Task prompt:
Copy out the lines that include the word "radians".

Dataset content:
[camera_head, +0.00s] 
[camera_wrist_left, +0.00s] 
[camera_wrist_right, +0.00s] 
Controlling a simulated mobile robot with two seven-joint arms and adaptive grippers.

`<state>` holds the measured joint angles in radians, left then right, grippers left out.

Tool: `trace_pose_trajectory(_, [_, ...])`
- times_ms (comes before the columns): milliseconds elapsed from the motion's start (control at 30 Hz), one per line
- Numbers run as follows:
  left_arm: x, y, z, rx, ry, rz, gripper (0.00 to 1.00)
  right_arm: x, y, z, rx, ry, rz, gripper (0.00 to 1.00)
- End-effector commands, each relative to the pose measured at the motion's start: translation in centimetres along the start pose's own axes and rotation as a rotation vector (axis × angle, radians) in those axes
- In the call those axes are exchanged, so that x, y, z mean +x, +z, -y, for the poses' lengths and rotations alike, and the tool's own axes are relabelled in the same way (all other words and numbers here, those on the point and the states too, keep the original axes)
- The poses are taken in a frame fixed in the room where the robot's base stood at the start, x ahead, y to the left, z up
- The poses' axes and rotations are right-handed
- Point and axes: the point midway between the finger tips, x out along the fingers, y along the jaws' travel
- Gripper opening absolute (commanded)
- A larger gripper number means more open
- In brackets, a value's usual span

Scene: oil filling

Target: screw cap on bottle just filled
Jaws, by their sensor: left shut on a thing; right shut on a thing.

Task result:
`<state>` holds the measured joint angles in radians, left then right, grippers left out.
- End-effector commands, each relative to the pose measured at the motion's start: translation in centimetres along the start pose's own axes and rotation as a rotation vector (axis × angle, radians) in those axes

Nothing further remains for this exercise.